I’m not fond of the color brown. In fact, I don’t even think it’s a color. It’s more like a background, and one I’m tired of. For most of my life I lived in a beige house, which is brown in a wishy-washy mood. With apologies to my U.S. Fish and Wildlife Service friends in their brown and tan uniforms, the only good brown thing is chocolate.
As mild as this past winter was, I really have no cause to complain. But since the trees and shrubs lost their leaves in November, life outdoors has been a sea of brown bare trees and beige dried foliage. Now, I admire the structural bones of a single bare tree as much as the next person, but this is too much of a good thing. Momentary escapes to the Pine Barrens and Jersey Shore offered only momentary relief from the monotony.
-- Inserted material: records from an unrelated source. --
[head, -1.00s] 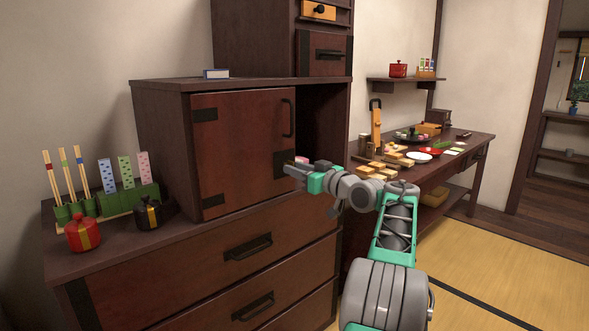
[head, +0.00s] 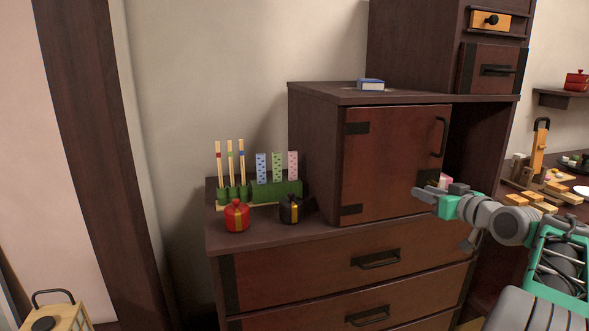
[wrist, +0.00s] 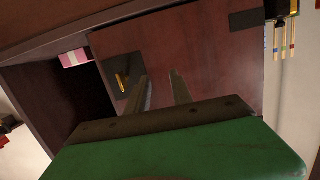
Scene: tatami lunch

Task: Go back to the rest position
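My gripper (head: 428,192) is in front of the lower right part of the dark red cabinet door (head: 392,160) in the head view. In the wrist view its two fingers (wrist: 160,88) stand apart with nothing visible between them. Behind them is the door panel (wrist: 205,45) with a dark metal corner plate. My arm comes in from the lower right of the head view.
The cabinet (head: 315,150) has a dark opening right of the door, with a pink and white item (head: 445,181) at its edge. A red pot (head: 236,215), a black pot (head: 291,209) and patterned sticks (head: 277,167) stand left on the chest. A lantern (head: 58,318) is at lower left.

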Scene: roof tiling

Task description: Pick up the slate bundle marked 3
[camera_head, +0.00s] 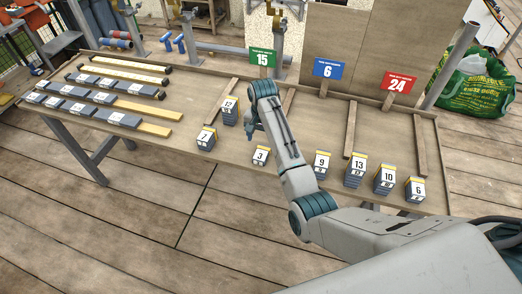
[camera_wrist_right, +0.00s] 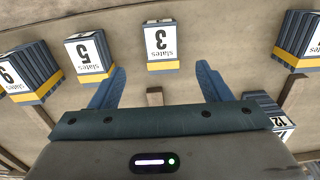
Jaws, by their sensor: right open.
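The slate bundle marked 3 (camera_head: 261,156) stands near the front edge of the workbench (camera_head: 230,177), a small dark stack with a white label and a yellow band. In the right wrist view the same bundle (camera_wrist_right: 161,46) appears upside down, just beyond the fingertips and between their lines. My right gripper (camera_head: 250,133) is above and behind the bundle in the head view. In the wrist view its blue fingers (camera_wrist_right: 160,72) are apart with nothing between them. My left gripper is not in view.
Bundles marked 5 (camera_wrist_right: 88,54) and 7 (camera_head: 206,139) flank it; bundle 12 (camera_head: 230,110) stands behind. Bundles 9 (camera_head: 321,164), 13 (camera_head: 355,170), 10 (camera_head: 385,179) and 6 (camera_head: 415,189) stand to the right. Wooden strips divide the bench. Signs 15 (camera_head: 262,58), 6 (camera_head: 328,70) and 24 (camera_head: 397,84) stand behind.

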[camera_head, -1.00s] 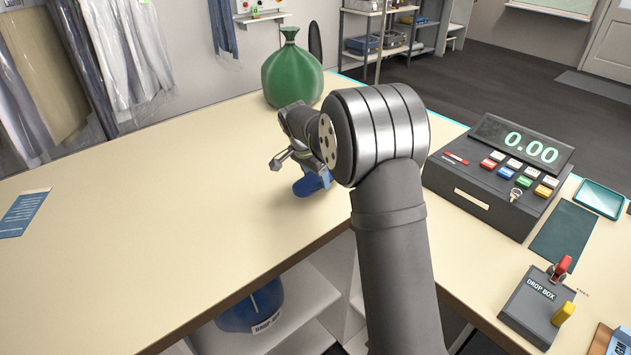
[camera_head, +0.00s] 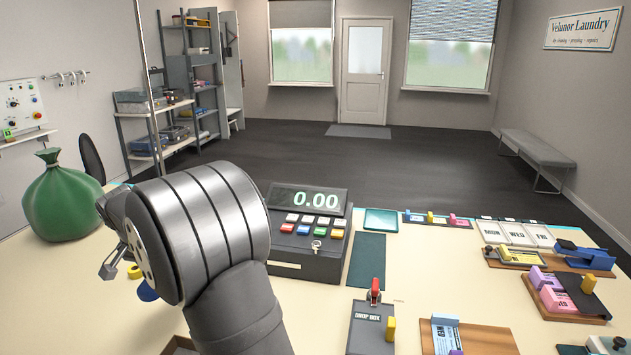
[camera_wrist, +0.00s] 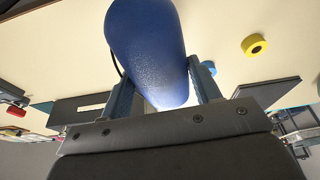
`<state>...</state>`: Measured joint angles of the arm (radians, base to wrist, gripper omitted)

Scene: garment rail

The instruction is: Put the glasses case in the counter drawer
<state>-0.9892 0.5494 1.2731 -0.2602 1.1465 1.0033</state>
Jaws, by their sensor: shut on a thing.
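The glasses case is a smooth, rounded blue object (camera_wrist: 148,50) in the wrist view. It sits between the two fingers of my gripper (camera_wrist: 163,84), which is shut on it. In the head view only a small part of the blue case (camera_head: 148,292) shows; my wrist hides the rest and the fingertips. It is over the left part of the counter (camera_head: 70,300). I cannot tell whether it touches the top. A brown-edged opening (camera_head: 180,344) shows at the bottom edge; I cannot tell whether it is the counter drawer.
A yellow roll (camera_wrist: 254,44) lies near the case. A green sack (camera_head: 62,200) stands at the left. The cash register (camera_head: 308,230) is right of my arm, with the drop box (camera_head: 370,330) in front of it. Cards and trays fill the right side.

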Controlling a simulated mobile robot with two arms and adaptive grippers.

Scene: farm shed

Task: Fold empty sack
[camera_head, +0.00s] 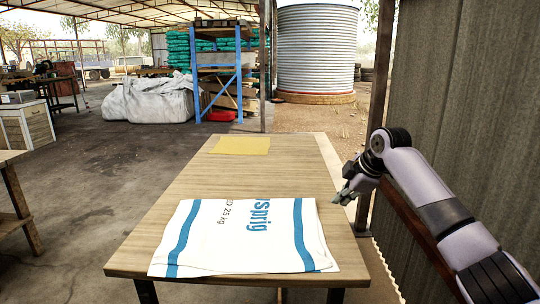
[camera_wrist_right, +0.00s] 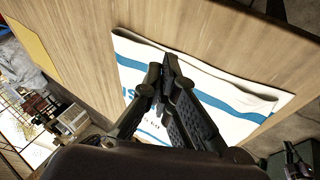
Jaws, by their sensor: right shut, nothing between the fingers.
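A white sack (camera_head: 242,243) with blue stripes and blue lettering lies flat on the wooden table (camera_head: 190,186), near its front edge. It looks folded, with layered edges at its right side. The sack also shows in the right wrist view (camera_wrist_right: 215,88), where a fold runs along its far edge. My right gripper (camera_head: 342,197) is beside the table's right edge, to the right of the sack and apart from it. In the right wrist view my right gripper (camera_wrist_right: 165,68) is shut and empty, with the sack behind its fingers. My left gripper is not in view.
A yellow sheet (camera_head: 241,145) lies at the table's far end. The table between it and the sack is clear. A corrugated wall (camera_head: 465,95) stands close on the right. A blue rack (camera_head: 222,70) and white bulk bags (camera_head: 150,98) stand farther back.

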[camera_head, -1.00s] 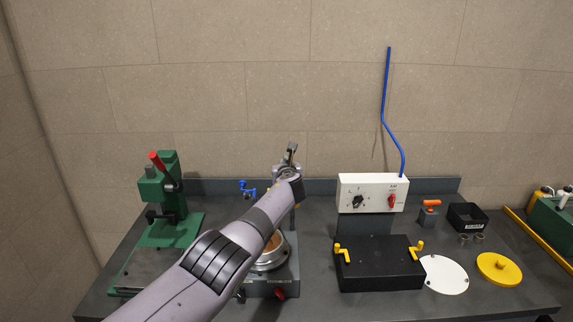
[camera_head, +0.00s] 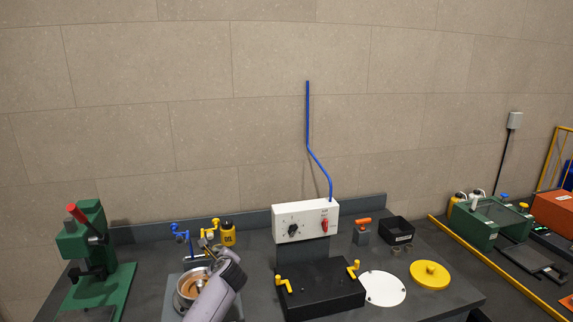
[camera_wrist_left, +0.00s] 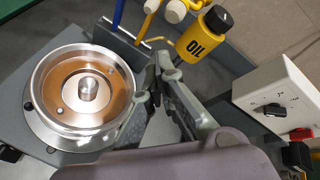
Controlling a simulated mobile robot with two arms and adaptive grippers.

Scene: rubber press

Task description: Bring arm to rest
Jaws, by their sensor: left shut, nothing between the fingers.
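My left arm comes up from the bottom of the head view, and its gripper (camera_head: 207,238) is at the rear of a grey device. In the left wrist view the gripper (camera_wrist_left: 160,62) is shut, with nothing in it. Beside it is a round metal dish (camera_wrist_left: 86,92) with a brown ring and a central post. The dish (camera_head: 192,284) is partly covered by my arm in the head view. My right gripper is not in view.
Behind the gripper stands a yellow oil bottle (camera_head: 228,236). A green press (camera_head: 92,258) is at left. A white control box (camera_head: 304,220) and a black block with yellow handles (camera_head: 318,290) are right of my arm. A yellow disc (camera_head: 430,275) lies further right.

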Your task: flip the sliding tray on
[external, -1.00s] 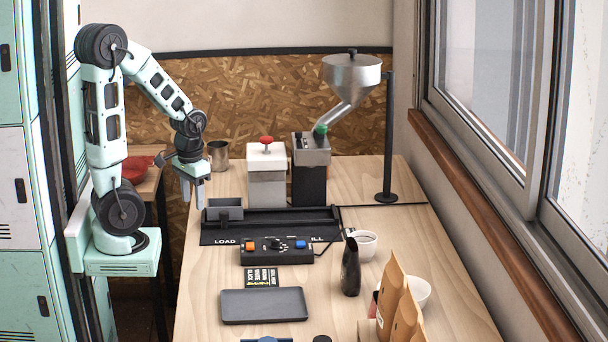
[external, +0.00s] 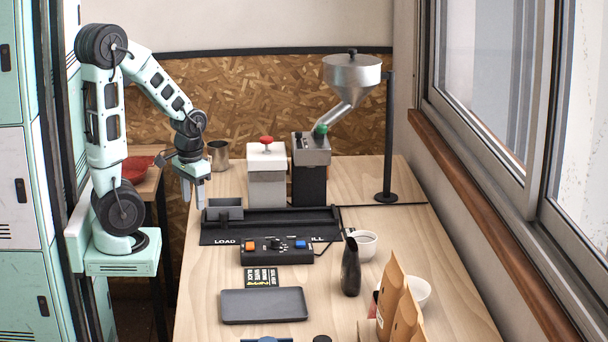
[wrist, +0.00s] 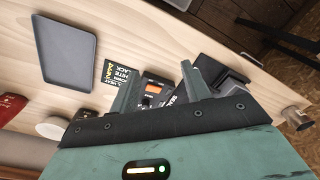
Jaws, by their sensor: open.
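The sliding tray (external: 224,211), a small grey open box, sits at the LOAD end of a black track (external: 291,218). In front of the track is a black control box (external: 283,258) with an orange switch (external: 250,246), a dark knob in the middle and a blue switch (external: 300,244). My gripper (external: 193,192) is open and empty, fingers down, above the table's left edge, left of and higher than the sliding tray. In the wrist view the orange switch (wrist: 154,88) shows between my fingers; much of the control box is hidden.
A white block with a red button (external: 266,171) and a dark stand under a metal hopper (external: 351,73) rise behind the track. A flat grey tray (external: 264,306), a printed card (external: 261,277) and a black pitcher (external: 351,268) are nearer. A metal cup (external: 219,154) stands at the back left.

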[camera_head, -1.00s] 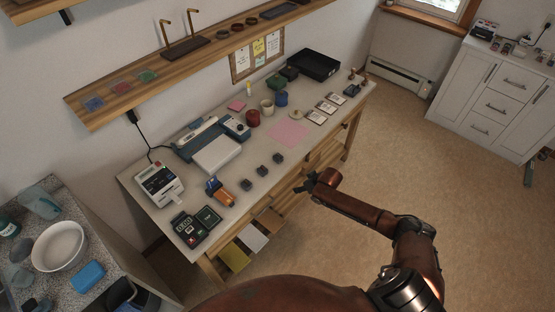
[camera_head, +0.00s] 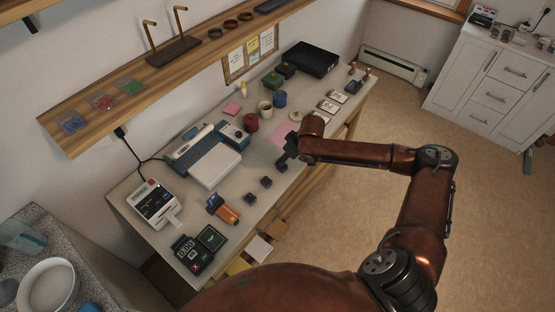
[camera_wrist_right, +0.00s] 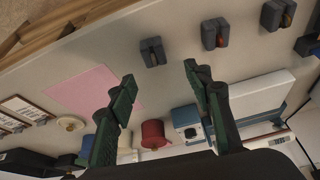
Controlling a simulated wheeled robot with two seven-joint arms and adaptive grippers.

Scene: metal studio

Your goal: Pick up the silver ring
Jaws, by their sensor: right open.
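Small dark grey ring boxes sit in a row on the workbench. In the right wrist view the nearest ring box (camera_wrist_right: 152,52) lies just beyond my fingertips, roughly between them; its ring is too small to tell the colour surely, but looks pale. The middle box (camera_wrist_right: 215,33) and the far box (camera_wrist_right: 278,14) show orange or gold-looking rings. In the head view two boxes show, one (camera_head: 250,198) and another (camera_head: 266,181); my right gripper (camera_head: 287,158) seems to hide the third. My right gripper, also in the wrist view (camera_wrist_right: 158,82), is open and empty above the bench. My left gripper is out of view.
A pink sheet (camera_wrist_right: 95,92) lies beside the nearest box. A red round container (camera_head: 250,122), a cream cup (camera_head: 265,108) and a white-and-blue machine (camera_head: 215,165) stand behind the boxes. An orange-and-blue tool (camera_head: 223,208) and a dark keypad device (camera_head: 187,253) lie to the left.

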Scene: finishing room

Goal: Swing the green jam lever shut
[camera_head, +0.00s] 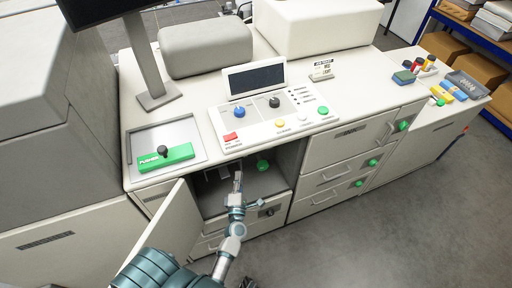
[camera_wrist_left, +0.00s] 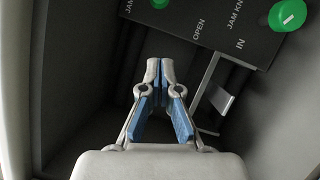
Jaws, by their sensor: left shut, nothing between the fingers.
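My left gripper (camera_head: 238,178) reaches into the open compartment (camera_head: 215,202) under the counter. In the left wrist view its fingertips (camera_wrist_left: 160,70) are together, with nothing between them. Ahead is a dark panel (camera_wrist_left: 225,25) with the words JAM, OPEN and IN. A green part (camera_wrist_left: 160,3), possibly the jam lever, is cut off by the top edge near the JAM and OPEN labels, so its position cannot be told. A round green knob (camera_wrist_left: 288,14) is at the upper right. In the head view, one green knob (camera_head: 263,165) shows inside the compartment. My right gripper is not seen.
The compartment door (camera_head: 160,232) stands open to the left of my arm. A metal bracket (camera_wrist_left: 222,100) is right of the fingers in the wrist view. Drawers with green knobs (camera_head: 373,162) are to the right. A green bar (camera_head: 166,158) lies on the counter.

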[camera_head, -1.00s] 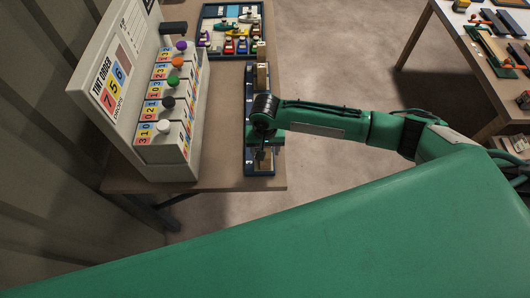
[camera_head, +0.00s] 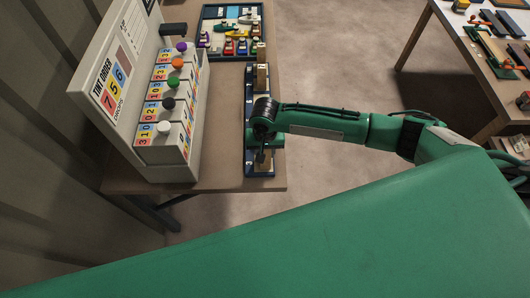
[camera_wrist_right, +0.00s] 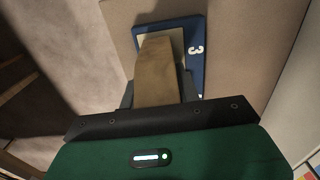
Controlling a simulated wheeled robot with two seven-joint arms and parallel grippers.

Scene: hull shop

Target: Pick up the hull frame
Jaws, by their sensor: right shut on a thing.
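The hull frame (camera_wrist_right: 156,75) is a brown wooden piece. In the right wrist view it stands between the two dark fingers of my right gripper (camera_wrist_right: 158,90), which is shut on it. Behind it is the end of a blue tray (camera_wrist_right: 197,72) marked 3. In the head view my right gripper (camera_head: 262,152) is over the near end of the long blue tray (camera_head: 249,92); the wrist covers most of the hull frame there. I cannot tell whether the frame touches the tray. My left gripper is not in view.
A tint order box (camera_head: 105,80) with coloured knobs stands left of the tray on the brown table (camera_head: 225,120). Another wooden piece (camera_head: 262,76) is at the tray's far part. A board of small coloured boats (camera_head: 231,32) lies at the back. Another table (camera_head: 440,50) is at right.

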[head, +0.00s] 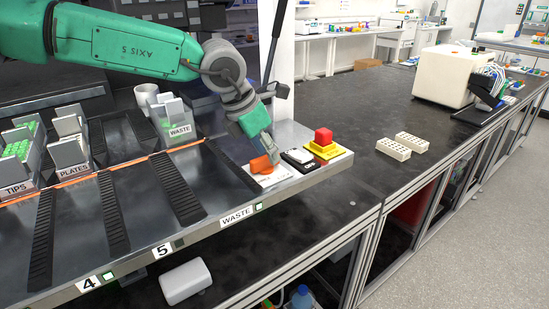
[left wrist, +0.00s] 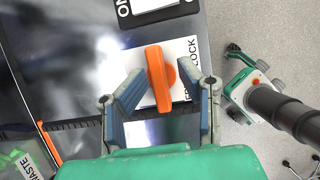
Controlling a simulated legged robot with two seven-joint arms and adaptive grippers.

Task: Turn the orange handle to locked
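The orange handle (head: 261,165) sits on a white label plate (head: 273,178) near the right end of the metal bench. In the left wrist view the orange handle (left wrist: 161,80) runs nearly upright on its white plate (left wrist: 186,50). Part of the word LOCK shows at its upper right; other lettering is partly hidden. My left gripper (head: 258,152) is just above the handle, pointing down. In the left wrist view my left gripper (left wrist: 172,84) is open, one finger on each side of the handle, with gaps visible. My right gripper does not show.
Right of the handle are a black-and-white switch plate (head: 299,159) and a red button on a yellow base (head: 324,144). A dark lever (head: 280,90) stands behind. White racks (head: 402,146) lie on the dark counter. A waste bin (head: 176,130) stands to the left.

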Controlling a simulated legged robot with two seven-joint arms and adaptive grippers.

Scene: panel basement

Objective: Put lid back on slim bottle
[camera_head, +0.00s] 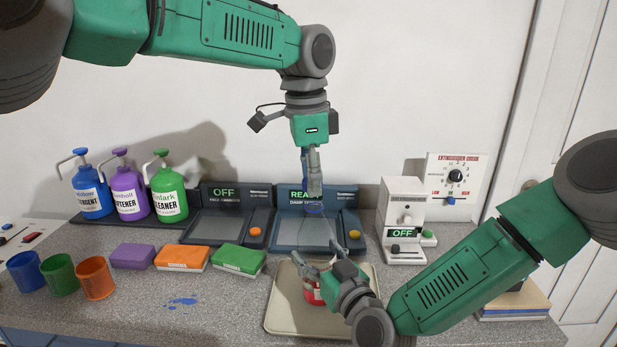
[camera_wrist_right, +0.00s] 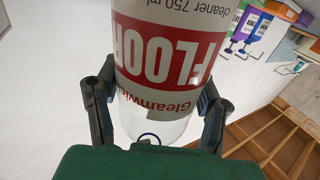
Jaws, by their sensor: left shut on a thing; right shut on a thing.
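The slim bottle, a floor cleaner with a red and white label (camera_head: 312,291), stands upright over the beige tray (camera_head: 278,317); its upper part is clear. In the right wrist view the bottle (camera_wrist_right: 165,55) appears upside down between the two fingers. My right gripper (camera_head: 318,256) is shut on the bottle's clear upper part. My left gripper (camera_head: 314,190) points down above the bottle, shut on the small blue lid (camera_head: 314,208). The lid is at or just above the bottle's top; I cannot tell whether they touch.
Dark pad stations (camera_head: 218,227) stand behind, with a white OFF device (camera_head: 402,215) to the right. Pump bottles (camera_head: 130,191), sponges (camera_head: 184,257) and cups (camera_head: 60,274) are on the left. Blue liquid (camera_head: 182,301) marks the counter.

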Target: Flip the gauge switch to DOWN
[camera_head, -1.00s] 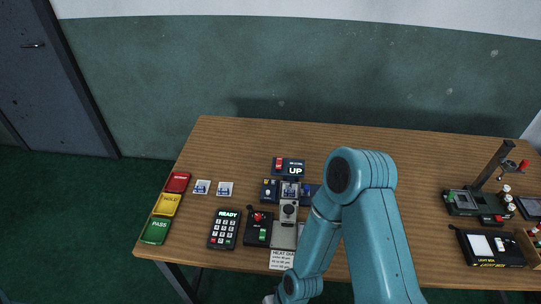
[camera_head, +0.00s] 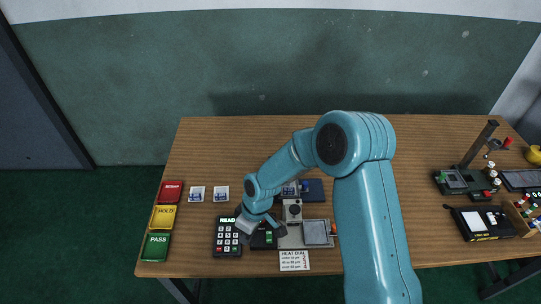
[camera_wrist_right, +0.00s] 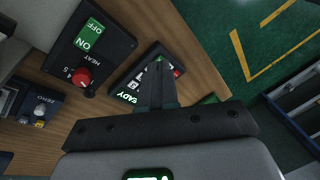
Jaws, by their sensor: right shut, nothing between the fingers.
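The blue gauge switch box with the UP display is hidden behind my right arm in the head view, and I do not make it out in the wrist view. My right gripper (camera_head: 262,224) is low over the front of the table, between the READY keypad (camera_head: 227,240) and the black ON/OFF box (camera_head: 264,240). In the wrist view its fingers (camera_wrist_right: 156,82) are shut and empty, partly covering the keypad (camera_wrist_right: 130,88). The ON/OFF box with its red knob (camera_wrist_right: 83,76) is to their left. My left gripper is not in view.
Red, yellow (camera_head: 163,217) and green pads line the table's left edge. Two small slides (camera_head: 221,194) lie nearby. A ZERO box (camera_wrist_right: 42,108) shows in the wrist view. The table's back is clear.

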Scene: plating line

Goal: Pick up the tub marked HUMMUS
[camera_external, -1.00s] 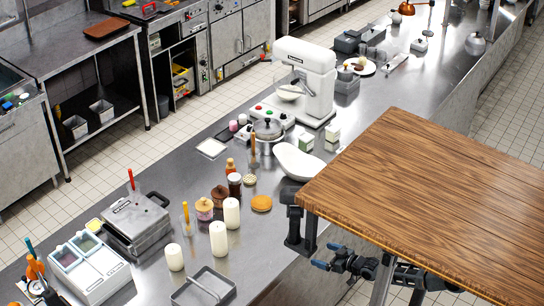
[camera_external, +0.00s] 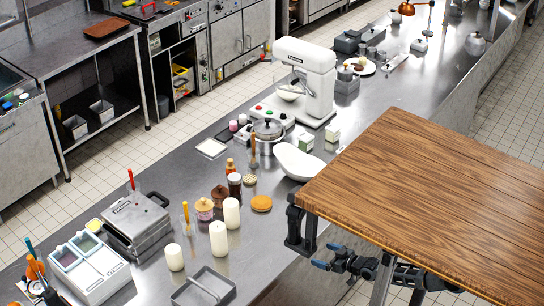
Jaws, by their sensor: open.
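No label reading HUMMUS is legible in the external view, so I cannot tell which container is the marked tub. A small round tub with a tan top and pinkish side (camera_external: 204,208) stands on the steel counter among bottles and candles. A brown-topped pot (camera_external: 220,196) is beside it.
The wooden tabletop (camera_external: 430,190) covers the right foreground. White candles (camera_external: 219,240), a white bowl (camera_external: 297,164), a lidded pot (camera_external: 267,130) and a stand mixer (camera_external: 308,75) crowd the steel counter. A grey tray (camera_external: 204,290) lies in front. Bare counter shows left of the tubs.

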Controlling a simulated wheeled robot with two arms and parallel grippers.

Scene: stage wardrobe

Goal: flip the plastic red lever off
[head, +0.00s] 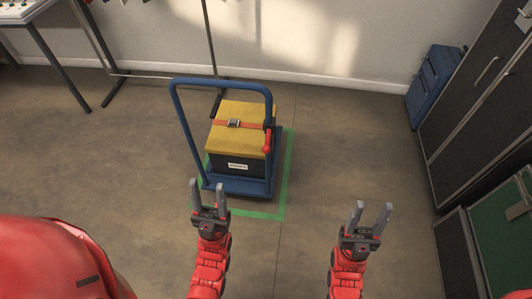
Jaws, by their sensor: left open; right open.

After five months, I am ready for change.
Nothing says “change” like green. Pale yellow-green. Bright kelly green. Deep forest green. The green of Nature. The green of Spring. The green of New Life.
What a relief to see green in all its variations on a recent evening walk at John Heinz NWR, and soak in the sights and sounds of the new arrivals early Spring brought with it. Like the willows dancing in the breeze while a jet contrail slices the clear blue sky.
Spring greens are subtle. Pussy willow along the water’s edge.
Sometimes the green is the canvas on which other colors are painted. Just the carpet of green leaves would be welcome sight. The golden flowers add that touch of flair.
Sometimes spring greens are red! At this time of year, many of the trees are bright crimson, as the red maples burst into bud…
Sometimes the green is not so welcome, like new shoots of Phragmites, an invasive plant found throughout the Refuge that a friend and I are trying to eradicate from a small plot. We knew it would come back. The fight is renewed for another growing season.
The greening of the land brings with it new arrivals freshly returned from their wintering grounds. Red-winged Blackbirds have been back for a few weeks. Their CONK-ER-REE calls are anything but musical, but nonetheless music to my winter-weary ears.
The air is filled with the songs of birds. Song Sparrows, Carolina Wrens and Cardinals join the blackbird chorus. There’s an amphibian choir singing as well, as frogs have come out of the mud where they spent the winter to look for mates. The aptly named Spring Peepers make a surprisingly loud, high-pitched PEEP continuously. These are tiny frogs, no bigger than a fingernail. In all my searching, I have never seen one, though I have been nearly deafened by their noise. Singing tenor to the peepers’ soprano are the Wood Frogs, who sound more like ducks, with their ragged QUACK call.
Snapping turtles have also come out of the mud, and cruise along at the water’s surface.
Tree Swallows came back recently. Now the sky over the impoundment is filled with the little blue jewels hawking insects. Which means, of course, that the insects are back too. The marshy environment of Heinz Refuge would be miserable with mosquitos were it not for our swallow friends. Which is why we have nest boxes for them.
Frequent squabbles break out over those nest boxes. This is prime real estate.
Great Egrets arrived last week. This one was enjoying an hors d’oeuvre, hoping for a more filling main course.
Here’s the greenest photo of all. Yes, I know – there’s no green, just the dreaded brown. This is one of our Bald Eagle pair sitting on its nest. Inside that nest are one or more eggs. Any day now (it might already have happened) a tiny, fluffy eaglet will break its way out of the shell and start its new life.
New life. It just doesn’t get any greener than that.